» **PROBLEM REQUIREMENTS**
Search the material for the word "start" and report each line where it turns up.

» **SUPPLIED INFORMATION**
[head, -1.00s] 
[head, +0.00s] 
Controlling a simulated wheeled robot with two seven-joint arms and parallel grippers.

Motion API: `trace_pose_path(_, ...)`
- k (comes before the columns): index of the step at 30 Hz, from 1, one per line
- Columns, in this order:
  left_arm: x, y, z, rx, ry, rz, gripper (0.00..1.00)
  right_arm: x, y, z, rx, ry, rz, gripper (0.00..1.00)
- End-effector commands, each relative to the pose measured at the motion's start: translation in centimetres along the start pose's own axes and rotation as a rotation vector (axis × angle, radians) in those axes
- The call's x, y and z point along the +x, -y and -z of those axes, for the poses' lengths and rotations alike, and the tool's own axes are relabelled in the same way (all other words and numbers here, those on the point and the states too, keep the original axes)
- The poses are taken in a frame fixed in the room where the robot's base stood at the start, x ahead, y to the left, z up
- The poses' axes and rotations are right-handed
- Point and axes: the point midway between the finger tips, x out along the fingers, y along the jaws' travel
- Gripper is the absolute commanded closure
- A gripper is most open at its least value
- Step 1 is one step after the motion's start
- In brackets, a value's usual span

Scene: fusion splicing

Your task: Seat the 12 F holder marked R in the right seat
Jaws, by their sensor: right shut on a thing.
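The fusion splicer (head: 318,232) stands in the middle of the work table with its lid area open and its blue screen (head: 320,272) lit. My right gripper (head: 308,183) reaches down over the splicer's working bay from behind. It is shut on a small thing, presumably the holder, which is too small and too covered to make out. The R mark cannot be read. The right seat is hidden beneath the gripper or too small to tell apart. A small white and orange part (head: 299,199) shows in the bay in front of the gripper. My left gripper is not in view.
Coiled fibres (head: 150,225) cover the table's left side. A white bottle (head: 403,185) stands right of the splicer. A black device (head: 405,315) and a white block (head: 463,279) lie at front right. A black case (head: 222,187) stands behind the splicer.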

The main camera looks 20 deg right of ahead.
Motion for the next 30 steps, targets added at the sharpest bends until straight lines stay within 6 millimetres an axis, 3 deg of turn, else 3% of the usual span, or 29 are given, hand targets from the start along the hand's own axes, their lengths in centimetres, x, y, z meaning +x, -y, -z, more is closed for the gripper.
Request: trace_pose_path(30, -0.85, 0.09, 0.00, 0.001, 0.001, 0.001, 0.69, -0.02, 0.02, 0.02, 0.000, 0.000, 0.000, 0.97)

» **RESPONSE TO THIS EXERCISE**
- End-effector commands, each relative to the pose measured at the motion's start: translation in centimetres along the start pose's own axes and rotation as a rotation vector (axis × angle, radians) in those axes
- The poses are taken in a frame fixed in the room where the robot's base stood at the start, x ahead, y to the left, z up
- Step 1 is one step after the motion's start
Motion for the next 30 steps, targets added at the sharpest bends until straight lines stay within 6 millimetres an axis, 3 deg of turn, else 3% of the usual span, or 29 are given, hand targets from the start along the hand's own axes, their lengths in centimetres, x, y, z meaning +x, -y, -z, more is closed for the gripper.

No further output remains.